┌──

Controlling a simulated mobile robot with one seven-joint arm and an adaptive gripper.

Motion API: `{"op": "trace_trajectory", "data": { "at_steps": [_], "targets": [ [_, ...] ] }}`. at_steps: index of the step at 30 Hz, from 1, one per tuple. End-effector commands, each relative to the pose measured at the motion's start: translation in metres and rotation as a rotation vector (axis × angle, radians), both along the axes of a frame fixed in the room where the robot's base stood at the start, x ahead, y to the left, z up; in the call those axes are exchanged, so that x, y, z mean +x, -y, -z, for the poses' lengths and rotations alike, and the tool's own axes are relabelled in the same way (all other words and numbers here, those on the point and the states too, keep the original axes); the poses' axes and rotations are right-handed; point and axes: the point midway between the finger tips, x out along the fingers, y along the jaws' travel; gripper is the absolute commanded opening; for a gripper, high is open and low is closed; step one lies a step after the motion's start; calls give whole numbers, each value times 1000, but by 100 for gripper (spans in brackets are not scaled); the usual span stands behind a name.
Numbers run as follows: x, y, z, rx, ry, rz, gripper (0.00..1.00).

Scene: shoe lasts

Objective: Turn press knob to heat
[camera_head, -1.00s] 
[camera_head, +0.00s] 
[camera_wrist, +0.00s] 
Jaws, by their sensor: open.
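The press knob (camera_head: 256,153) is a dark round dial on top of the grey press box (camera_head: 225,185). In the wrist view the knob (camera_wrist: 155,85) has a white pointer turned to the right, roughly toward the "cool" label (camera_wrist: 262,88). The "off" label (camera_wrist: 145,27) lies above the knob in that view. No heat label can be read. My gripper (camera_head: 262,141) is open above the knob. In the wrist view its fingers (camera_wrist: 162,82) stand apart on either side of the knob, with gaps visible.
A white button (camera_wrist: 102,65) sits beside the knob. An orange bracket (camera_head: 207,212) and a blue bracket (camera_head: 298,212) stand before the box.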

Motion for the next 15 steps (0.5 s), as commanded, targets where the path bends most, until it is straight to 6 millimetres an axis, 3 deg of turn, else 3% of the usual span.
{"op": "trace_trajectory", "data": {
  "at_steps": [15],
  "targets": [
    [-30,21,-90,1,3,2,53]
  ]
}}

└──

## Given problem
Quote each line of the listing above exactly.

## Worked solution
Controlling a simulated mobile robot with one seven-joint arm and an adaptive gripper.

Motion API: `{"op": "trace_trajectory", "data": { "at_steps": [_], "targets": [ [_, ...] ] }}`. at_steps: index of the step at 30 Hz, from 1, one per tuple. End-effector commands, each relative to the pose measured at the motion's start: translation in metres and rotation as a rotation vector (axis × angle, radians), both along the axes of a frame fixed in the room where the robot's base stood at the start, x ahead, y to the left, z up; in the call those axes are exchanged, so that x, y, z mean +x, -y, -z, for the poses' lengths and rotations alike, and the tool's own axes are relabelled in the same way (all other words and numbers here, those on the point and the states too, keep the original axes); the poses' axes and rotations are right-handed; point and axes: the point midway between the finger tips, x out along the fingers, y along the jaws' travel; gripper is the absolute commanded opening; for a gripper, high is open and low is closed; step one lies a step after the motion's start; calls give whole numbers, each value times 1000, but by 100 for gripper (spans in brackets are not scaled); the usual span stands behind a name.
Numbers run as follows: x, y, z, rx, ry, rz, gripper (0.00..1.00).

Scene: shoe lasts

Objective: Turn press knob to heat
[camera_head, -1.00s] 
[camera_head, +0.00s] 
[camera_wrist, +0.00s] 
Jaws, by their sensor: open.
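The press knob (camera_head: 256,153) is a dark round dial on top of the grey press box (camera_head: 225,185). In the wrist view the knob (camera_wrist: 155,85) has a white pointer turned to the right, roughly toward the "cool" label (camera_wrist: 262,88). The "off" label (camera_wrist: 145,27) lies above the knob in that view. No heat label can be read. My gripper (camera_head: 262,141) is open above the knob. In the wrist view its fingers (camera_wrist: 162,82) stand apart on either side of the knob, with gaps visible.
A white button (camera_wrist: 102,65) sits beside the knob. An orange bracket (camera_head: 207,212) and a blue bracket (camera_head: 298,212) stand before the box.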

Motion for the next 15 steps (0.5 s), as commanded, targets where the path bends most, until it is straight to 6 millimetres an axis, 3 deg of turn, else 3% of the usual span.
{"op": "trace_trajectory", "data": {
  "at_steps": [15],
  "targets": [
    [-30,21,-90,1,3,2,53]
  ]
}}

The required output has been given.